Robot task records

+ + + + +

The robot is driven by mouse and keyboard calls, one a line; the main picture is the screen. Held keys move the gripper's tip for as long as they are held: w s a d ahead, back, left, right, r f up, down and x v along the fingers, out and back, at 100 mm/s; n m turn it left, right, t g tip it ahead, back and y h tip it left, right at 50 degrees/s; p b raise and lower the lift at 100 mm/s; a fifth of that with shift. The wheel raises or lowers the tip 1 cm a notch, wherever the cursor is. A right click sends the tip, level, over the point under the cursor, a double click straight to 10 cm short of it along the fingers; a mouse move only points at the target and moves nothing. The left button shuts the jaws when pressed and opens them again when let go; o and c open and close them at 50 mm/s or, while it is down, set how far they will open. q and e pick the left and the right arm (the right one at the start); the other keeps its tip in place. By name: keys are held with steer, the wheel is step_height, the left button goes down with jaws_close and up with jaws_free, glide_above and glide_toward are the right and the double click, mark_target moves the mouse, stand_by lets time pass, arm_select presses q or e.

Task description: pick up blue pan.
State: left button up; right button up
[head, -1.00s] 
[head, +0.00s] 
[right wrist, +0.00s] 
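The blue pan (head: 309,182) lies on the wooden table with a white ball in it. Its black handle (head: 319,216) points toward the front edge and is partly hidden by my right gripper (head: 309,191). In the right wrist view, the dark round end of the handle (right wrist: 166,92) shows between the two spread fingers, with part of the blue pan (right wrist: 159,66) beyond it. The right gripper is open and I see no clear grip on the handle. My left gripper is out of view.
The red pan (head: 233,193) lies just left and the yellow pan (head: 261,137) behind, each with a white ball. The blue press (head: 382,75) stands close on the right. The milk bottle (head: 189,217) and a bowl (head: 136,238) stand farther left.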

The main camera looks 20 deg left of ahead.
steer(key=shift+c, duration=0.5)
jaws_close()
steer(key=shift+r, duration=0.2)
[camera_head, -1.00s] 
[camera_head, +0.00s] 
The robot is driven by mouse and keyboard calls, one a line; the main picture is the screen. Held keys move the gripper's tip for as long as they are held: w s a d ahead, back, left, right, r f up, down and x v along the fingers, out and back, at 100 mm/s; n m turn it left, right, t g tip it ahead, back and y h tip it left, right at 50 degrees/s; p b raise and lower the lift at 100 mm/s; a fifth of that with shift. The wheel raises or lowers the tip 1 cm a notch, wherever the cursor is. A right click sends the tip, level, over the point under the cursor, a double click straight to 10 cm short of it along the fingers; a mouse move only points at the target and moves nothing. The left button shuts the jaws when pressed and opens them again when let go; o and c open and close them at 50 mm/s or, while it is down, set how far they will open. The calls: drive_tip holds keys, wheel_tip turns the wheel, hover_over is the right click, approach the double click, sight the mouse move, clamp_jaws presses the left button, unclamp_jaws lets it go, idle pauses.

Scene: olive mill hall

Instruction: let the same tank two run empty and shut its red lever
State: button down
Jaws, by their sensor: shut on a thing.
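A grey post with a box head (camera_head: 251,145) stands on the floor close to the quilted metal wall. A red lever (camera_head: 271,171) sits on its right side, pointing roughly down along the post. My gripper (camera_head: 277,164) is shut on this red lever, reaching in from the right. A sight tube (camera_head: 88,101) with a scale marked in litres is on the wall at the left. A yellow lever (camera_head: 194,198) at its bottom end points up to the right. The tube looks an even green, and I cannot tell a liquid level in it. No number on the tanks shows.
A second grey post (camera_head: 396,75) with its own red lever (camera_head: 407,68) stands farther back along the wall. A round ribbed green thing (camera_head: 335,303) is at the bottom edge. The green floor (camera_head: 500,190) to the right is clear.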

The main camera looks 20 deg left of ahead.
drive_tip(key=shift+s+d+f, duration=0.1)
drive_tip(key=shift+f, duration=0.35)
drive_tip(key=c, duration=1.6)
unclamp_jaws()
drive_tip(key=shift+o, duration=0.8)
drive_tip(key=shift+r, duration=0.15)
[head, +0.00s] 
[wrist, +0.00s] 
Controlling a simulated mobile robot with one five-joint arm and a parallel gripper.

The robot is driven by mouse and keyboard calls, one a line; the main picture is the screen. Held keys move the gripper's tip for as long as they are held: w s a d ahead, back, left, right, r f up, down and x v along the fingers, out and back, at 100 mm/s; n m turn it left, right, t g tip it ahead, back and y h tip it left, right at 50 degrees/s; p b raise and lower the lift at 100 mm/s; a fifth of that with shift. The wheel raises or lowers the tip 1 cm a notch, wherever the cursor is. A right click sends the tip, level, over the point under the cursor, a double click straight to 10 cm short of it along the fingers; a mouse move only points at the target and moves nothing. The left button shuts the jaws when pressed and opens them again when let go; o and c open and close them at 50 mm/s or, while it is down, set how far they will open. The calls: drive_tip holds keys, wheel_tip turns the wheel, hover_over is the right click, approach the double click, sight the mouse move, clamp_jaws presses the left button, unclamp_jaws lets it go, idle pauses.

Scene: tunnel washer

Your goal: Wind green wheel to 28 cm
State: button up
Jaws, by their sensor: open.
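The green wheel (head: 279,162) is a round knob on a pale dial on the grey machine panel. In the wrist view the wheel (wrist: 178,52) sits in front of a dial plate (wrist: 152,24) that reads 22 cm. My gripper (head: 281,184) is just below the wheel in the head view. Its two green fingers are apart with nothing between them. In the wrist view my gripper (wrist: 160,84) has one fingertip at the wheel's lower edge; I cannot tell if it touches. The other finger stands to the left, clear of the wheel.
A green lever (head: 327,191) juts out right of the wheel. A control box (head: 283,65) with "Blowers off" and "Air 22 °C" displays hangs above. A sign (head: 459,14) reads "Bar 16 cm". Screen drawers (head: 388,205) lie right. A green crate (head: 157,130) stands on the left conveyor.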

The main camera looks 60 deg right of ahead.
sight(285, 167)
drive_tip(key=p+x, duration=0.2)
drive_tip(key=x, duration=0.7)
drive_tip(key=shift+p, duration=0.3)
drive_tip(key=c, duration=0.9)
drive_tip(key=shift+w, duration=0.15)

+ + + + +

- **Your instructions**: Wherever the word "State" occurs in a line of the listing, copy that line.

- **Final result**:
State: left button up; right button up
State: button down
State: button up

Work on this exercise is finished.